A nossa política é “conjuntural”. Tal como os salários sempre baixos, a fuga dos mais qualificados para países onde se pague decentemente, a falta de chips, o preço do bacalhau. Enquanto isso, todos prometem “reformas”. Até do ar condicionado. Mas as “reformas”, como se sabe, são, neste país, como as obras de Santa Engrácia. Sabemos apenas que há dois tipos de problemas: os que se solucionam sozinhos e os que não se solucionam de maneira alguma. Com os primeiros não há que fazer nada. Com os segundos é melhor nem tentá-lo. A principal ocupação de muitos que ocupam o poder é o “nada fazer”. Às vezes a melhor decisão é não tomar nenhuma. Essa é agora a estratégia do doutor António Costa, enquanto a zaragata entre aquilo a que chamamos oposição, faz tanto ruído como um concerto de “heavy metal” dos AC/DC ou um martelo pneumático.
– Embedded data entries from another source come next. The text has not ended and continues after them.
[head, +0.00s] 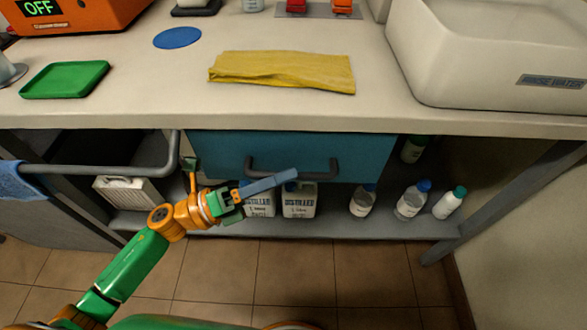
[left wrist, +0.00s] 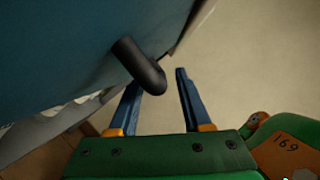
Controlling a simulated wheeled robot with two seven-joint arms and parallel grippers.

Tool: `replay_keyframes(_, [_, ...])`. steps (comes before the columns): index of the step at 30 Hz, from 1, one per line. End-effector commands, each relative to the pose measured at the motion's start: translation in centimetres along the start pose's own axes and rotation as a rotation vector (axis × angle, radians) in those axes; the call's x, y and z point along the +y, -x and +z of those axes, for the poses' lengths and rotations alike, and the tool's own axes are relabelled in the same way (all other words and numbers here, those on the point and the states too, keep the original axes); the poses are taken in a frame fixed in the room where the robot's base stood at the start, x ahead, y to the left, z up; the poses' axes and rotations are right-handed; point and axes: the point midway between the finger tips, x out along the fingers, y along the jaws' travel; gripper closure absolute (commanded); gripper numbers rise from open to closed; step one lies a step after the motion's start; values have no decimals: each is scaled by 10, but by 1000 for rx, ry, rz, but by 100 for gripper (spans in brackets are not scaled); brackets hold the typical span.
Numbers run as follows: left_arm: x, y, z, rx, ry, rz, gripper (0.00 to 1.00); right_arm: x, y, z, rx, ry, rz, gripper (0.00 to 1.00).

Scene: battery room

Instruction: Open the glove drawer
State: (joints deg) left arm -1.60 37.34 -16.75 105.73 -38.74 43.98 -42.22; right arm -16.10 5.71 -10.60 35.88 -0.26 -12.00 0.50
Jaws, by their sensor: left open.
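The blue drawer (head: 220,155) sits under the bench top and looks shut. Its dark bar handle (head: 290,171) runs across the front. My left gripper (head: 292,178) is open just in front of the handle, its blue fingers pointing right along the drawer front. In the left wrist view, the rounded end of the handle (left wrist: 140,65) lies near the tips of the open left gripper (left wrist: 160,80), closer to the left-hand finger. I cannot tell whether they touch. The drawer front (left wrist: 60,50) fills the upper left there. My right gripper is not in view.
On the bench top lie a yellow cloth (head: 282,72), a green tray (head: 65,80) and a blue disc (head: 177,38). A white sink (head: 480,60) stands at the right. Several bottles stand on the lower shelf (head: 330,225). A grey rail (head: 100,170) juts out at the left.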

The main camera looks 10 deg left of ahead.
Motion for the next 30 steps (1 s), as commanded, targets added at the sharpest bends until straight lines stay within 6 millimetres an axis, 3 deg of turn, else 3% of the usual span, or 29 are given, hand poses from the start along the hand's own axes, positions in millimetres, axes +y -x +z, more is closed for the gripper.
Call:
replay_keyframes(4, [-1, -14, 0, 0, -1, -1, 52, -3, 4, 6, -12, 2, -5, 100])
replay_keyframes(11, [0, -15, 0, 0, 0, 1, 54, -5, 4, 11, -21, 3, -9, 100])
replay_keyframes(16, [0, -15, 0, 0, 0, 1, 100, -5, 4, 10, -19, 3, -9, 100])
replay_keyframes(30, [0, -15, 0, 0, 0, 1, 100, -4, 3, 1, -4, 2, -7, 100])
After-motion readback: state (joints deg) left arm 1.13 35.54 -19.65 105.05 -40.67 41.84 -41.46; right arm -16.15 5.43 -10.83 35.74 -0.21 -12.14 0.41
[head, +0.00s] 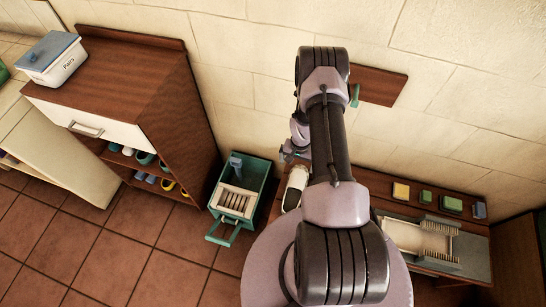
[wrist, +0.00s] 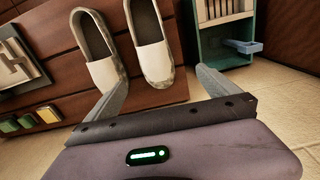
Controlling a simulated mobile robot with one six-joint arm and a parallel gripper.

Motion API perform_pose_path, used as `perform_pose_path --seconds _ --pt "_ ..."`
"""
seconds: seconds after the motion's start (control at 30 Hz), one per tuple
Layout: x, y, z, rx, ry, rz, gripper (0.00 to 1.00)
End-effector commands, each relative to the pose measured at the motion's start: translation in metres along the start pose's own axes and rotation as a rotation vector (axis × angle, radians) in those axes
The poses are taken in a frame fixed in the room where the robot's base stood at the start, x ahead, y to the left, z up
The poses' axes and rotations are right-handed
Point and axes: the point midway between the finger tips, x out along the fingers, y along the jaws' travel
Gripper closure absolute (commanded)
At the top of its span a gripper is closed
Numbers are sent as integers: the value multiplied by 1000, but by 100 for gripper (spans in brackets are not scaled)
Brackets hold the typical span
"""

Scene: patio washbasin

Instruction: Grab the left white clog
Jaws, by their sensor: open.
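Two white clogs with grey-brown edges stand side by side on a dark wooden bench in the wrist view. The clog on the right there (wrist: 156,58) lies between and just beyond the spread fingers of my gripper (wrist: 160,77). The other clog (wrist: 104,70) is to its left, beyond the left fingertip. My gripper is open and empty. In the head view, one white clog (head: 295,186) shows left of my arm, just below my gripper (head: 292,155); this is the left one there. My arm hides the other clog. I cannot tell whether a finger touches a clog.
A green crate (head: 264,197) with a slatted insert stands on the floor left of the bench (head: 385,182). A brown shoe cabinet (head: 165,85) stands further left.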

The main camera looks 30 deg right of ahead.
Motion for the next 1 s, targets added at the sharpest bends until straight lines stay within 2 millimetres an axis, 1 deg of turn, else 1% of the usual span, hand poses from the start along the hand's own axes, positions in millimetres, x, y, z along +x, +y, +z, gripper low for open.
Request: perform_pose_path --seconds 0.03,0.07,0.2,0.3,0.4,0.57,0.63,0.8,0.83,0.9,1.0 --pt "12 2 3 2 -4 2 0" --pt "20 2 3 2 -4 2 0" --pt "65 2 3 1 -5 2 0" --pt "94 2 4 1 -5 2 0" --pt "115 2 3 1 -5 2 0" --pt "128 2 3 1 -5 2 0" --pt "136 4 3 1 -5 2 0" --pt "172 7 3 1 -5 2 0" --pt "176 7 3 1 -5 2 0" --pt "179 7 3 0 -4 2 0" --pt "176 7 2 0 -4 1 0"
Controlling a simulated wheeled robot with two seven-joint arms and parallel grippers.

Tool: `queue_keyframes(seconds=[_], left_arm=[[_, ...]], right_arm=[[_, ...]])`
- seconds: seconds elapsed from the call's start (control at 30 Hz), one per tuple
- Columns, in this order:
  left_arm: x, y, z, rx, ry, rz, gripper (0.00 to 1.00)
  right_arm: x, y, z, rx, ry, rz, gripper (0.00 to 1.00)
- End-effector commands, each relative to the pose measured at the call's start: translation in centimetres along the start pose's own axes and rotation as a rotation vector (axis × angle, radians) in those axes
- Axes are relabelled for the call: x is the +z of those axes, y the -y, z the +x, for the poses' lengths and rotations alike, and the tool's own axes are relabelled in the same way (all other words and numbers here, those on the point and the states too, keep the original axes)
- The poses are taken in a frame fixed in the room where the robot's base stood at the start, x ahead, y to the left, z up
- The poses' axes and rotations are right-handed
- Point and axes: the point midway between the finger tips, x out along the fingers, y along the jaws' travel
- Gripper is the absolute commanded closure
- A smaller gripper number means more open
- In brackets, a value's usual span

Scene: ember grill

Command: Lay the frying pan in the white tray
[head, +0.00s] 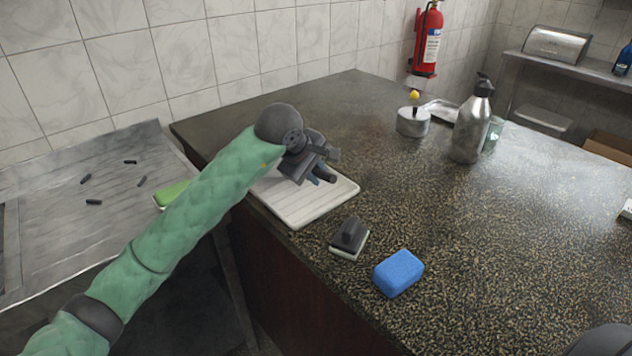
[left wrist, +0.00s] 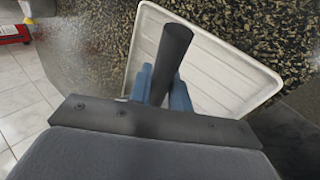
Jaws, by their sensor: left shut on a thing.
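The white tray (head: 315,205) lies on the dark speckled counter near its left edge; it has a ribbed floor and a low rim. It also shows in the left wrist view (left wrist: 235,72). My left gripper (head: 322,175) is over the tray. Its blue fingers are shut on a dark round bar (left wrist: 174,55), which looks like the frying pan's handle. The handle crosses over the tray in the wrist view. I cannot make out the pan's body in either view, nor whether it touches the tray.
A dark-handled scrubber (head: 349,238) and a blue sponge (head: 398,273) lie in front of the tray. A lidded pot (head: 412,123) and a steel bottle (head: 469,125) stand farther back. A green block (head: 171,194) lies on the steel surface at left. The counter's middle is clear.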

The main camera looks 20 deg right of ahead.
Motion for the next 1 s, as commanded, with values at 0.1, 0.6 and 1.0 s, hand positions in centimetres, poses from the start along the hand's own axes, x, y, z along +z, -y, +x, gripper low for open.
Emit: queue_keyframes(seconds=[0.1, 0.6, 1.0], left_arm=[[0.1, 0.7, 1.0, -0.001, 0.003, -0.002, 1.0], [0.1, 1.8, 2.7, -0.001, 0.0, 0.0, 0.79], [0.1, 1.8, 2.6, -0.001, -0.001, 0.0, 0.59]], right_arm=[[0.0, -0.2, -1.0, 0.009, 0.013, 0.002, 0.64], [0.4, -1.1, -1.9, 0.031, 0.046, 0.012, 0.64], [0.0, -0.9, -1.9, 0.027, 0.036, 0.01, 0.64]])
Enquanto isso vão passando os decretos com as explorações de minérios, a contínua partidarização do Estado e o que mais se verá.
O certo é que, à falta de novas ideias, há quem deseje fazer de arqueólogo e ressuscitar o “Bloco Central”. Porque é preciso “salvar” Portugal e, sobretudo, distribuir o pudim do PRR por mais alguns.
O país, cada vez mais pobre, mas que já se vê como a pátria dos unicórnios, algo que causou uma grande gargalhada em Silicon Valley e em Wall Street, caminha aos tombos. Consta que, assistindo às nossas novelas políticas, o doutor Elon Musk vai oferecer 100 aparelhos de ar condicionado ao Ministério da Cultura. E Bimbys aos mais ilustres membros do Governo e da leal oposição. Para estes aprenderem a cozinhar melhor.